Yevaud333 wrote:
Sounds like
Dragon's Egg and
Starquake by the late
Robert L. Forward. Though I don't recall the life forms described therein having proceeded at quite that feverish a pace, the idea is similar. Very nice books; they have stuck in my mind for years as few others have.
Also related in my mind is the
Star Trek: Voyager episode
"Blink of an Eye" which reminded me of the aforementioned novels to such an extent that I doubt the resemblance was entirely coincidental. Of course, the
Star Trek version had all sorts of scientific inaccuracies and impossibilities woven in so as to be both palatable to the average viewer (who really seems to need aliens to be humanoid, for instance) and presentable within the one-hour-show format. (Please note that this commentary is not meant to bash on
ST:V; lord knows there are enough people who do that without my joining in, however much I may prefer the other series. They did a good job with the limited palette they had to work with, given the above constraints.)

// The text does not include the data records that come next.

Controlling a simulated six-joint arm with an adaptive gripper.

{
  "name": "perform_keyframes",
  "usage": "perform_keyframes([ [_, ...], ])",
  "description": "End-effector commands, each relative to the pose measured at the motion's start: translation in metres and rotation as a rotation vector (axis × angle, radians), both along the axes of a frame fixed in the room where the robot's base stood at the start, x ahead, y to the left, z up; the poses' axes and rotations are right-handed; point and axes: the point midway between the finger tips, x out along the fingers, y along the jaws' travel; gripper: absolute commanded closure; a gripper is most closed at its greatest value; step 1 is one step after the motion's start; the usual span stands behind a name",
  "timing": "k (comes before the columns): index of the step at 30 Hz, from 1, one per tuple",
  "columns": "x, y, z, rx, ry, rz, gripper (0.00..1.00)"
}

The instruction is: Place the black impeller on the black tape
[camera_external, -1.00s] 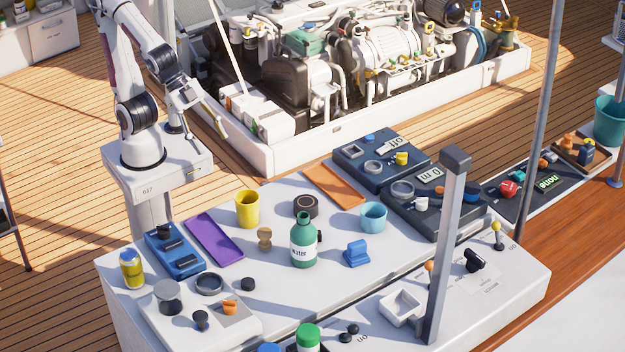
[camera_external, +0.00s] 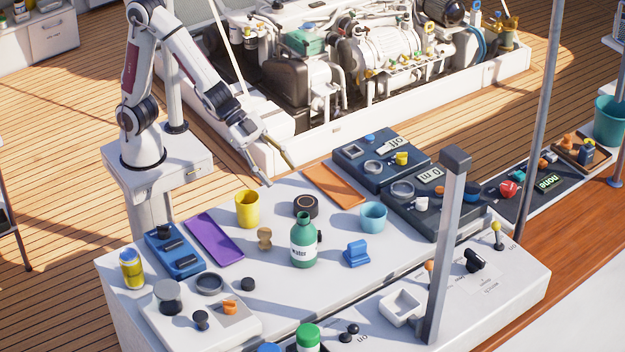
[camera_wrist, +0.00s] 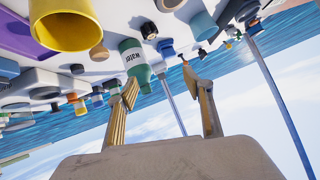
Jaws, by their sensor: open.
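A black roll with a brown centre (camera_external: 306,206), which looks like the black tape, lies flat on the white table behind the green bottle. A small black piece (camera_external: 319,236), perhaps the black impeller, is mostly hidden behind the bottle; a small dark piece (camera_wrist: 149,31) beside the bottle in the wrist view may be the same one. My gripper (camera_external: 279,176) is open and empty, above the table's far edge, behind and left of the roll. Its two fingers stand apart in the wrist view (camera_wrist: 163,84).
The green water bottle (camera_external: 303,246) stands mid-table. A yellow cup (camera_external: 247,210), purple tray (camera_external: 213,238), brown knobbed piece (camera_external: 265,238), blue piece (camera_external: 356,254) and light-blue cup (camera_external: 373,217) surround it. An orange tray (camera_external: 334,185) lies behind. A grey post (camera_external: 447,250) rises at front right.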

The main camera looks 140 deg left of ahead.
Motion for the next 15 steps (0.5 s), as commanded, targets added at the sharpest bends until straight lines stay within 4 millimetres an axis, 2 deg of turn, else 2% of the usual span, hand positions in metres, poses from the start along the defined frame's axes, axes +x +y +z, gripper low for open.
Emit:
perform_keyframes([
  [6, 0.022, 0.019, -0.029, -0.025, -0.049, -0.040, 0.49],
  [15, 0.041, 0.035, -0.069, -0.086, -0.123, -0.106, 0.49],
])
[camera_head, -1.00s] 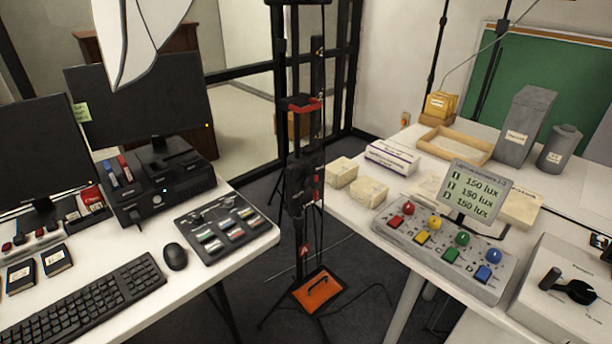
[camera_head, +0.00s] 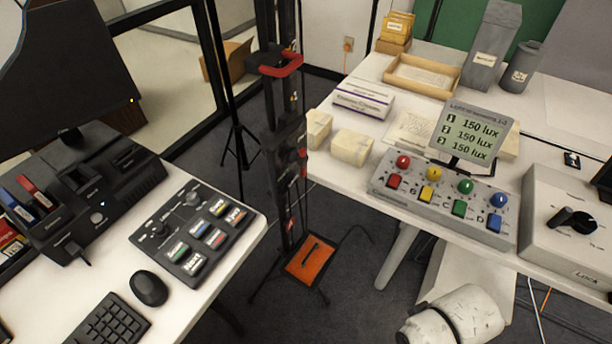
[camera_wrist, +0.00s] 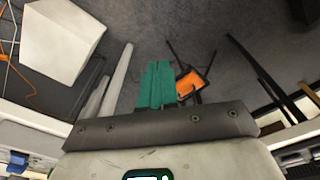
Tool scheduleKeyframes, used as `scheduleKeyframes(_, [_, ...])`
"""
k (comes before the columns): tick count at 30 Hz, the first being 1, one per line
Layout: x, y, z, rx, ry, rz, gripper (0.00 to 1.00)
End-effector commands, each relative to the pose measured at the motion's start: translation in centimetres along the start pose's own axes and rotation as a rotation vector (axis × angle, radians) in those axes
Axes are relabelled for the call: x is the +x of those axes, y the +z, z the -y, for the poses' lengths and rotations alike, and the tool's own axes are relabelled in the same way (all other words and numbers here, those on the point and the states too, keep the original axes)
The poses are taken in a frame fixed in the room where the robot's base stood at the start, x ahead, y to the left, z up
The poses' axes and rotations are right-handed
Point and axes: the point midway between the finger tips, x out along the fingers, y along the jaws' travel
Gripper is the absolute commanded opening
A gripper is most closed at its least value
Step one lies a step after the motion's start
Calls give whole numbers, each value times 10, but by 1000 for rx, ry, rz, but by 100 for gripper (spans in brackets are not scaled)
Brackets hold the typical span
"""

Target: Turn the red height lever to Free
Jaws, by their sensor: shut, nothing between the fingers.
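A black upright column (camera_head: 289,120) stands between the two tables. A red bar-like handle (camera_head: 281,64) juts from its upper part, and smaller red parts (camera_head: 302,154) sit lower on it. I cannot read a Free marking or tell the lever's setting. My gripper (camera_wrist: 158,64) shows as teal fingers in the wrist view, closed together with nothing between them. It points over dark floor, beside the orange plate (camera_wrist: 188,84), and does not touch the red handle in view.
An orange plate (camera_head: 311,260) lies at the column's foot among black stand legs. The left table (camera_head: 210,285) holds a button panel and mouse. The right table holds a coloured-knob console (camera_head: 440,205), boxes and a white dial box (camera_head: 570,225). Floor shows between the tables.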

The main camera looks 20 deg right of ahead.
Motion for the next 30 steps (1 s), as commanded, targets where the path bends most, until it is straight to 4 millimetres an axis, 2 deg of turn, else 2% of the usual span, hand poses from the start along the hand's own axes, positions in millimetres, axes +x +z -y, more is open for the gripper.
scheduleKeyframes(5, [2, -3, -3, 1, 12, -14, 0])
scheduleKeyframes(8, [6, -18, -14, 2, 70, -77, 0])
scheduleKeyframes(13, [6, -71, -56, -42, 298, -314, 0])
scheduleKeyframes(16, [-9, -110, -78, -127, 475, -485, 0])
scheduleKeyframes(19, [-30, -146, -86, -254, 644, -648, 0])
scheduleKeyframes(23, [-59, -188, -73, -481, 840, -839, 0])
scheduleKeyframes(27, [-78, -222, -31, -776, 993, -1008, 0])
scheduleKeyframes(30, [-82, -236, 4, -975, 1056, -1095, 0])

You should read some Stephen Baxter books, I think you would like them. He does science fiction with a very heavy emphasis on science.
SquaredBowl wrote:
The rate that human race acquires knowledge is ever increasing. My question is one that many have asked before....
Can and will the human race will survive itself long enough to reap from the harvest of its knowledge?
Good question; consider this. How much of that knowledge is put into creating things to end the lives of other humans? How much that wasn't intended for that purpose ends up being used in that way?
I am rooting for the dolphins myself.